Another strength of Healy's writing is the strength of his observations and makes great use of striking detail and atmospheric lists. A garden seen through a car window is imbued by a strange violence and an even stranger angel of protection: "Rhubarb bristling from the earth in a garden protected from the crows by a shorn fanned-out swan's wing." Farmers in the hotel on opening day become "Gargoyles, with puckered beards and smelling of their beasts.." Descriptions drip with earthy sensuality "He watched her oval calves and lake spattered shins. How the catch of pike on a piece of gut swung against her thigh. Her warm, leavened thighs. The cups of lilies in her other hand swollen with colour and water."
And although the violence unleashed by history in the North is central to the book the straitjacketed thinking in the South also plays a part. Illegitimacy, emigration and abortion all play a key part, as encapsulated in this P.S. to a letter from Margaret to Joseph: "P.S. How is it that we leave our labour and our foetuses in England?" Healy is not afraid of difficult questions, of pointing out hypocrisy, even his own. A shadowy, shifting novel with a powerful undertow, Fighting With Shadows certainly marked Healy out as being a novelist of great range and depth, a promise he would fulfil in his next novel A Goat's Song.
Great review. I haven't read anything Dermot Healy, but your piece really conveys a sense of his style and themes. I like the visceral nature of his prose in the passages you've quoted here - dripping with an earthy sensuality as you say. The different facets of the relationship between the two sides of the border sound very interesting.

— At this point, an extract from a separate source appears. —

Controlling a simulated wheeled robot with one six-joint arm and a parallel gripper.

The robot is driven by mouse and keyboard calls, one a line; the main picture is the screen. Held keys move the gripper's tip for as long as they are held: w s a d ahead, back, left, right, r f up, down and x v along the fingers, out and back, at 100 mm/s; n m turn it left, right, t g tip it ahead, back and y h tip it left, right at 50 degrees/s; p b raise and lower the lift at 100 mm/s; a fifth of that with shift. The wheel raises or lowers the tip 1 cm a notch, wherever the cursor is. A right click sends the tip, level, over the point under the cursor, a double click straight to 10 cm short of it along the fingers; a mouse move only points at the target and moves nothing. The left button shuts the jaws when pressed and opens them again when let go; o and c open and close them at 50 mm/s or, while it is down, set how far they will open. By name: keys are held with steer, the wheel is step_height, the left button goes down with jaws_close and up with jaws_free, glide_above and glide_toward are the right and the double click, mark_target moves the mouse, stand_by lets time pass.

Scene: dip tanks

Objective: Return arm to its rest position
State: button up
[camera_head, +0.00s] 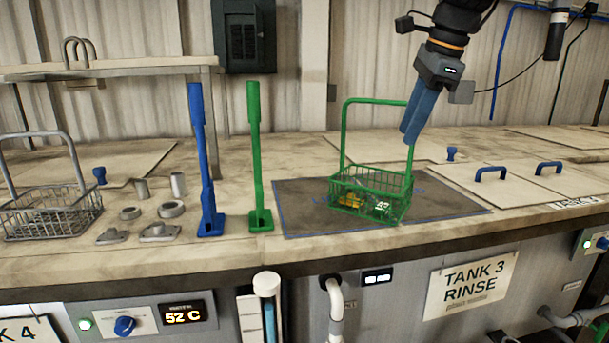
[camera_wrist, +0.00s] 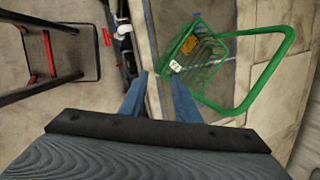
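My gripper (camera_head: 409,134) hangs above the bench with its blue fingers pointing down, near the upper right of a green wire basket (camera_head: 369,196). In the wrist view the two fingers of my gripper (camera_wrist: 158,82) stand apart with nothing between them. The green basket (camera_wrist: 207,62) lies beyond them to the upper right, with its tall handle clear of the fingers in that view. The basket stands upright on a dark mat (camera_head: 305,218) and holds small yellow and pale items. In the head view the fingers overlap the handle's right upper part.
A blue post (camera_head: 203,160) and a green post (camera_head: 256,165) stand left of the mat. A grey wire basket (camera_head: 45,210) and several metal parts (camera_head: 130,213) sit further left. Lids with blue handles (camera_head: 490,174) lie at right. A sign reading TANK 3 RINSE (camera_head: 470,285) is on the front.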

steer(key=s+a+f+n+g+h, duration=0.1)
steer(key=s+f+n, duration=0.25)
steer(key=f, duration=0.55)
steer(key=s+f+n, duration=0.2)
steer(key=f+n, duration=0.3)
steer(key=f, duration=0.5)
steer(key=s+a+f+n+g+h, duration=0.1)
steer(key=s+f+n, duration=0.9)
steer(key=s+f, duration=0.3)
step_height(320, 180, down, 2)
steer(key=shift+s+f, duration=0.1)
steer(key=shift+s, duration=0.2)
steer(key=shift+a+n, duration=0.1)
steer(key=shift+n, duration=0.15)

ReplyDeleteHe's a fascinating writer Jacqui. I'm currently most of the way through reading his fiction including rereading two of his novels (A Goat's Song and Sudden Times) and his memoirs (A Bend for Home). I've splashed out on a couple of volumes of poetry as I want to get an idea of them also. I started with A Goat's Song and I guess that would be the one I would recommend to start with. It also deals with the border although in a more concrete way. Thanks for following these rather obscure series of posts.